"Umurmu
berapa sekarang?"
"22."
"Udah
punya pacar?"
"Belum."
"Nyari
dari sekarang, umur yang ideal buat kawin tuh umur 25 dan berarti itu sebentar
lagi kan?"
"Iya
sih, tapi belum kepikiran."
"Nunggu
kepikiran? Keburu tua kamu."
Percakapan
ini pernah aku alami. Tapi entah kapan dan dengan siapa percakapan ini aku
lakukan. Aku lebih ingat kepada isi dari percakapan itu. Percakapan yang penuh
dengan pertanyaan dan pernyataan yang menamparku. Menyadarkanku kepada sesuatu.
Sesuatu yang amat penting dalam hidupku, mungkin juga bagi hampir semua orang:
kawin.
Kakakku
baru saja kawin dengan pacarnya. Mereka pacaran sudah sekitar 4 tahun. Beberapa
jam sebelum pesta perkawinannya dimulai, aku sempat berbincang dengan calon
abang iparku.
"Udah
punya pacar belum?"
"Belum."
"Nanti
sepupuku dateng, orangnya yang tingginya se-kamu, putih, langsing, pokoknya
cantik deh. Kenalan aja dulu."
"Iya,
Mas."
Tidak
jauh perbincangan kami. "Sial!" pikirku. Tidak apalah, kalau memang
dia secantik yang dikatakannya, tidak ada salahnya juga aku berkenalan. Mungkin
saja dia memang jodohku. Namun, hingga pesta itu selesai, akupun tidak tahu
perempuan mana yang dimaksud oleh yang sekarang sudah menjadi abang iparku. Aku
memang tidak menyengajakan diri mencari sosok yang dimaksud. Bukan karena tidak
mau, tetapi ketika itu aku agak sibuk membantu sana-sini. Walaupun dalam
kenyataannya juga tidak membantu agaknya.
Sebenarnya
kondisi percintaanku tidak sememprihatinkan itu. Percaya atau tidak, aku pernah
juga berpacaran. Tiga kali. Hanya saja, yang paling lama hanya 1 bulan lebih
beberapa hari. Shock juga aku ketika
baru menyadari hal itu.
Itu
membuktikan bahwa aku bisa "mencari" sendiri jodohku. Aku sempat juga
beberapa kali mencoba mencari lagi. Yang terakhir, cantik, putih, rambutnya
panjang-hitam-lurus-berkilau, dan tampaknya baik dan pintar. Sampai seorang
wanita pun mengagumi kecantikannya.
"Hah,
cantik banget! Kejar tuh, Bud!"
Aku
mengiyakan dalam hati. Dari wajahnya aku menebak bahwa dia orang yang setia.
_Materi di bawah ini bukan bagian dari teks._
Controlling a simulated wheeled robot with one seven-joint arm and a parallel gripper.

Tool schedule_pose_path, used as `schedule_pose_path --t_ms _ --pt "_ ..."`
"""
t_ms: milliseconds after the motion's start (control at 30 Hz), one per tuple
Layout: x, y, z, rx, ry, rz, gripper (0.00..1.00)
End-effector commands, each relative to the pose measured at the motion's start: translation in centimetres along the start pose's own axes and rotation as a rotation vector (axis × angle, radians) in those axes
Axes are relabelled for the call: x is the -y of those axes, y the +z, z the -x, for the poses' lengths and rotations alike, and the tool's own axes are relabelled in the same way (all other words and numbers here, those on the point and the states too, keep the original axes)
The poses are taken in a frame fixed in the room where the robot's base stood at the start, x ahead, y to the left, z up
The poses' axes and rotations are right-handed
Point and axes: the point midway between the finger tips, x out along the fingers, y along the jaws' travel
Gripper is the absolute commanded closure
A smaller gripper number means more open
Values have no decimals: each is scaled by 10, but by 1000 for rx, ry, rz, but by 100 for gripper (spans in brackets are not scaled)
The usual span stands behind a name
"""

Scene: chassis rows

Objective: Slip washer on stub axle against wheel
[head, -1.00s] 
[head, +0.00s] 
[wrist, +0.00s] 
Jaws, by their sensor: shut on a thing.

Ada lekuk wajahnya yang mengisyaratkan demikian. Sedikit nekat mencari kontaknya
bahkan alamat rumahnya. Dan aku berhasil ke rumahnya. Berkenalan dengan kedua
orang tuanya. Walaupun aku tahu dia sudah punya pacar. Aku mencoba
menggoyahkannya. Mencoba memberikan yang tidak diberikan pacarnya. Ternyata
perkiraan awalku benar. Dia orang yang sangat setia. Meskipun dia sering cerita
banyak kekurangan pacarnya itu yang sempat membawa angin segar untukku. Damn!
Gagal! Mundur, Jenderal!
Aku
menyerah di tangan kesetiaan yang menerima apa adanya pasangan. Aku mundur
sejauh-jauhnya karena tidak ingin menodai kesetiaannya yang begitu suci.
Itu
percobaan terakhir yang pernah aku lakukan. Percobaan yang aku rasa paling
gigih selama ini untuk mendapatkan hati seorang perempuan. Walaupun nyatanya
tidak berhasil. Sudah bisa berjuang sejauh itupun sudah membuatku senang. Dan
aku tidak pernah menyesal walaupun gagal.
Sebelumnya
aku juga pernah mencari seperti yang aku ingin. Dan kesemuanya sudah punya
pacar! Sampai ada seorang teman berkomentar.
"Buuuuddd,
carinya mbok ya yang belom punya pacar gitu lhooo, emang gak bisa?"
Memang
apa salahnya aku mendekati perempuan yang sudah punya pacar. Mungkin saja dia
jodohku yang sedang dipinjam orang lain. Atau dia perlu kusadarkan bahwa aku
jodoh yang tepat baginya. Bukankah kita belum tahu dia jodohku atau bukan
sebelum adanya ijab-kabul?
Aku
juga terkadang bingung dengan kekeraskepalaan cara pandangku tentang pencarian
pasangan hidup. Seringkali cara pandang dan tindakanku itu dipandang berlebihan
dan melawan norma. Aku sadar dengan semua itu. Tapi bukankah hal-hal seperti
ini memang bisa membuat orang menabrak penghalang paling besar sekalipun? Ah,
masih saja aku keras kepala.
Di
sisi lain, aku juga bingung dengan sistem pacaran. Seolah sistem itu telah
mengakar di lingkunganku--mungkin mayoritas kita--bahkan para orang tua merasa
khawatir ketika anaknya belum juga punya pacar. Hal itu akan menimbulkan tuntutan
tersendiri bagi si anak. Ditambah lagi dengan kebebasan yang terbatas. Boleh
dengan siapa saja asalkan bla bla bla. What the hell!